Abstract
This thesis consists of three separate essays in Game Theory. Each essay is contained in one chapter and can be read as a standalone piece. In Chapter 1, we extend the Imagined-continuum model
of Kalai and Shmaya (2018) by allowing the number of players to change in each stage of the game.
We introduce this modification to the model of Kalai and Shmaya (2018) by assuming that there
is an infinite population of players and by defining a random variable that, in each stage of the
game, selects from this population a finite subset of players who are allowed to play the game.
Although the number of players is finite, they see the set of players as a continuum. This simplifies the solution to the game but introduces some errors that players make in evaluating random
variables in the game. Kalai and Shmaya (2018) derive a bound on this error, but this bound increases with the time period and so it vanishes at infinity. Our Theorem 1 is a refinement of Kalai
and Shmaya (2018)’s bound since, by making the right assumption on the number of players in
each period, we can make this bound arbitrarily small.
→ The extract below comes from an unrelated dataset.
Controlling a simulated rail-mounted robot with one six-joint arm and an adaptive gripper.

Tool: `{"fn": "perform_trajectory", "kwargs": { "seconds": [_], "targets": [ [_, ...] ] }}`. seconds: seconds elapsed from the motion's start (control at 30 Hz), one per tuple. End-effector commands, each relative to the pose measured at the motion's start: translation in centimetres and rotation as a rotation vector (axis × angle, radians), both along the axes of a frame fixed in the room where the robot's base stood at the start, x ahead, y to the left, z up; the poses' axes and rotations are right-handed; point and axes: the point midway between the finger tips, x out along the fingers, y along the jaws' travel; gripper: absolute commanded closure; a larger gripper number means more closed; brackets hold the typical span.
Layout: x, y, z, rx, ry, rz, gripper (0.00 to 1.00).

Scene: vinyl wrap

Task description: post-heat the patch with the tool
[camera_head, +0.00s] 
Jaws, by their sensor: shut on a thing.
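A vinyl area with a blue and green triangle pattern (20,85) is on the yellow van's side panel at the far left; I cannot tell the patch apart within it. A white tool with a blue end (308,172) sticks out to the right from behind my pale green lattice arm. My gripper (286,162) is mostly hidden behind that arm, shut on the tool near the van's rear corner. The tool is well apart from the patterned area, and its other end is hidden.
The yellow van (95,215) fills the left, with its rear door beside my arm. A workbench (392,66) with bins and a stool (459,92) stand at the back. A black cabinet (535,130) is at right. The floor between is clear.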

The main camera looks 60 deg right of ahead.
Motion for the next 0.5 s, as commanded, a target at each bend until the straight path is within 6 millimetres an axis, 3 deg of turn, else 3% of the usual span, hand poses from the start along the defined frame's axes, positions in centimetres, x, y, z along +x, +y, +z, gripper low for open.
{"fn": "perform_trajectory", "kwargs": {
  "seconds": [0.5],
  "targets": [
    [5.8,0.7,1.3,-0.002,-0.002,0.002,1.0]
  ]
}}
In Chapter 2, we explore the continuity-compactness trade-off in topological spaces and show
how this is related to the existence of a pure strategy Nash equilibrium in normal-form games. We
show that in compact simple games it is always possible to change the topology on the joint strategy space to maintain its compactness while obtaining the continuity of players’ payoff functions.
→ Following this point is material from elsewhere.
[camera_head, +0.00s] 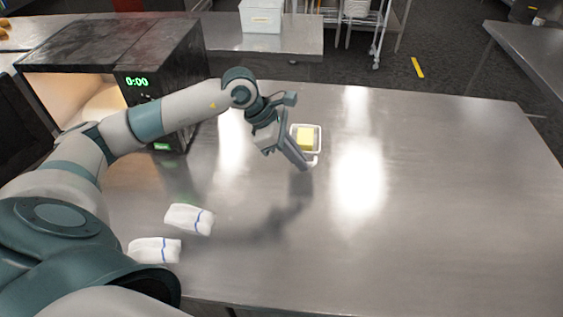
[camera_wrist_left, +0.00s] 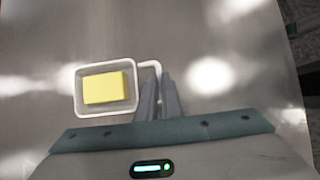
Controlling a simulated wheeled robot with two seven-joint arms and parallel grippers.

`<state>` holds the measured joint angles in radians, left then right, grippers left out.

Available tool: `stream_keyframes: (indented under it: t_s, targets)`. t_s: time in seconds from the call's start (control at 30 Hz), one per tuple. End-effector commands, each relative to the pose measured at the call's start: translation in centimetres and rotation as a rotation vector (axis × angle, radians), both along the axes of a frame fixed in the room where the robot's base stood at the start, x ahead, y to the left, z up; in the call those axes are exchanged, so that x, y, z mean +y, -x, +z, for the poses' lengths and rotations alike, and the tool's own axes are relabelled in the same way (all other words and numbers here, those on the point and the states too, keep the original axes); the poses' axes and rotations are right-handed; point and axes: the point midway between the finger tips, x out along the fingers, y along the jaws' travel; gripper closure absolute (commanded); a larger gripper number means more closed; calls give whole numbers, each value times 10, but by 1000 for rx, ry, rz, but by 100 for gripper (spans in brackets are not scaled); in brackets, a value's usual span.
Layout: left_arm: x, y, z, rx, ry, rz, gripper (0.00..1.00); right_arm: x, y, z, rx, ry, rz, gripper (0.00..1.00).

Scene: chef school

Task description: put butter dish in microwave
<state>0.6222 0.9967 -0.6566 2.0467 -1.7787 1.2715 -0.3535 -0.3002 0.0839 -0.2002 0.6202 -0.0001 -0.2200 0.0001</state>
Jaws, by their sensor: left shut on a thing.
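The butter dish (camera_head: 319,143) is a small white tray with a yellow block of butter (camera_head: 305,139) in it. It also shows in the left wrist view (camera_wrist_left: 77,92). My left gripper (camera_head: 306,166) is shut on the dish's handle, at its near right side; in the wrist view the two fingers (camera_wrist_left: 160,84) close over the handle. I cannot tell whether the dish touches the table. The microwave (camera_head: 160,64) stands at the upper left with its door open, its lit inside showing and a green 0:00 display. My right gripper is not in view.
Two folded white towels with blue stripes, one (camera_head: 189,219) and another (camera_head: 154,250), lie on the steel table (camera_head: 430,200) at the front left. The table's middle and right are clear. A white container (camera_head: 261,16) stands on a back counter.

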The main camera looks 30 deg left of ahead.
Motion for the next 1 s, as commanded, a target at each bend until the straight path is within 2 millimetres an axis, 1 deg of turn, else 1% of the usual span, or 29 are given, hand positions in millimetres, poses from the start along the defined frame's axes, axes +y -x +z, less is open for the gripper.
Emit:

However, we show that for games that have a discontinuity on the diagonal of the joint strategy
space, this is not enough to derive existence of a pure strategy Nash equilibrium because other
topological properties fail to hold. In particular, if we specify the topology on the joint strategy
space in such a way that makes this space compact and the payoff functions continuous, we find
that: the joint strategy space of this class of games cannot be a locally convex topological vector
space; the topology on this space cannot be the product topology.
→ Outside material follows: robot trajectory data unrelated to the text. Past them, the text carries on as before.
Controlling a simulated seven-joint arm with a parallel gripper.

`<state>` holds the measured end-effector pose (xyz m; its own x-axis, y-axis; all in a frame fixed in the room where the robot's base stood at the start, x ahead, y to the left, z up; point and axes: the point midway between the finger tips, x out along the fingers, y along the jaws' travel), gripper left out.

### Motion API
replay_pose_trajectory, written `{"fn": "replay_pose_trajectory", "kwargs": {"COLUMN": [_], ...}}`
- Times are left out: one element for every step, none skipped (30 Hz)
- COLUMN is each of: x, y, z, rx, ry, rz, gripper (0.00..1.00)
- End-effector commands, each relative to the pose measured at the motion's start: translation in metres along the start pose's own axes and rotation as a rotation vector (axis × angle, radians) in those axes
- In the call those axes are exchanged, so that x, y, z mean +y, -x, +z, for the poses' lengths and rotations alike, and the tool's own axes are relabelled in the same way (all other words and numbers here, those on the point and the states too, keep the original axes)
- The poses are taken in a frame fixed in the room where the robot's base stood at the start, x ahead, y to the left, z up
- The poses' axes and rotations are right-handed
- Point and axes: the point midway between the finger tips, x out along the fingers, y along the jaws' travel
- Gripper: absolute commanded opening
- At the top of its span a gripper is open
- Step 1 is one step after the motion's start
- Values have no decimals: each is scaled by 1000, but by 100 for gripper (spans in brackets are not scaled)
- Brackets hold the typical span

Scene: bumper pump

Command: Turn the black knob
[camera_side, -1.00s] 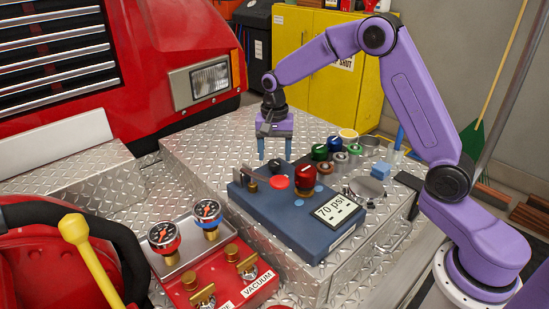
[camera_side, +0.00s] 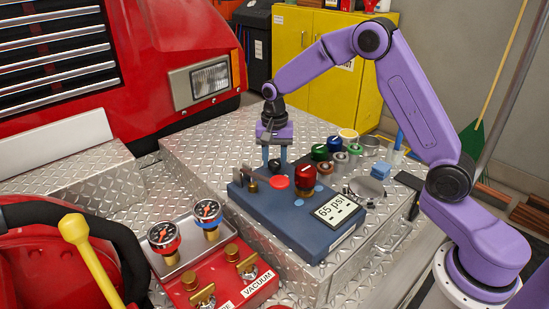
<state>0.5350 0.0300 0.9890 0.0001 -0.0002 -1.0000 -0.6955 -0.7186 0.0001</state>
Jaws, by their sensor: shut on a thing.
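The black knob (camera_side: 275,167) is on the far side of the blue control box (camera_side: 290,222), behind the red button (camera_side: 279,183). My gripper (camera_side: 275,163) points straight down over the box and is shut on the black knob. Its blue fingers stand on either side of the knob and hide part of it. The display (camera_side: 338,209) on the box reads 65 psi.
A red knob (camera_side: 305,178) and a brass lever (camera_side: 251,184) are close by on the box. Several coloured caps stand behind it, including a green one (camera_side: 319,152). A red panel with gauges (camera_side: 207,211) is at the front left.

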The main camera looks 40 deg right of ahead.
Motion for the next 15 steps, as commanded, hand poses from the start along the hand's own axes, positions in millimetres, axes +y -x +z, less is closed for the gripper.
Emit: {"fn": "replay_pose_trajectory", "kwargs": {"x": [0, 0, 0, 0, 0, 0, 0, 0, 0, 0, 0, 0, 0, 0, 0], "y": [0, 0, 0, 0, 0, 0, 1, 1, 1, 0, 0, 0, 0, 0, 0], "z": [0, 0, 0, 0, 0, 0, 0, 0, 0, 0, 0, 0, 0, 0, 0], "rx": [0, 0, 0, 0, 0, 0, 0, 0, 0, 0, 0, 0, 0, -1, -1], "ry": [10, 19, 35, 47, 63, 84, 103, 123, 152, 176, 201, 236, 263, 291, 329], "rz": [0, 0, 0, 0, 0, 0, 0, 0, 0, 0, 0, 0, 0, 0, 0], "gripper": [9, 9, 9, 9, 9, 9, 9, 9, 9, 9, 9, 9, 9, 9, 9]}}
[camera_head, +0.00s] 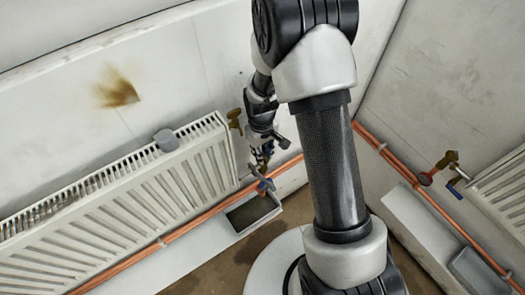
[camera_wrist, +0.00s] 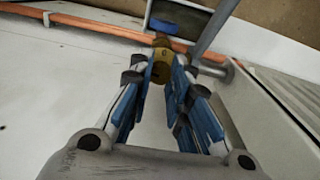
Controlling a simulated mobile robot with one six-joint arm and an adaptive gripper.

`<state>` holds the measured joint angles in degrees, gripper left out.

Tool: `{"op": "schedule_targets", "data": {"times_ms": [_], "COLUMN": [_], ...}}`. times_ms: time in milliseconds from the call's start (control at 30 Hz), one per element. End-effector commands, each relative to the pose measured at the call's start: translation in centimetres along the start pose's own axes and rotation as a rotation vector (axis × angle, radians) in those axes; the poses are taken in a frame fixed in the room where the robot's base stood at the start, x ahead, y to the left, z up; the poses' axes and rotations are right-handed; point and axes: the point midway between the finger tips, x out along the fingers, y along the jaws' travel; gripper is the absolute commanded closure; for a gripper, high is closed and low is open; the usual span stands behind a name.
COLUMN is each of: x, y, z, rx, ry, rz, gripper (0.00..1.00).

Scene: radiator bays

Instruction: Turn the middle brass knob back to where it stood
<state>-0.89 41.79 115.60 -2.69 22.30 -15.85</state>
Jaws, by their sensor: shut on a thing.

In Chapter 3, we study the relationship between expost Nash equilibrium and Bayesian Nash
equilibrium. In particular, we show that in Bayesian games if a strategy vector is an approximate
expost stable Nash equilibrium then this strategy vector is also an approximate Bayesian Nash
equilibrium. This result builds upon the work of Kalai (2004) who has shown a stronger version of
the converse of the above statement for semianonymous large games. In general, the existence of
an approximately expost Nash equilibrium does not necessarily imply the existence of a Bayesian
Nash equilibrium. This means that an equivalence result between approximately expost Nash
and Bayesian Nash equilibrium cannot be established. In the future, we intend to find additional
conditions that are needed to obtain existence of a Bayesian Nash equilibrium.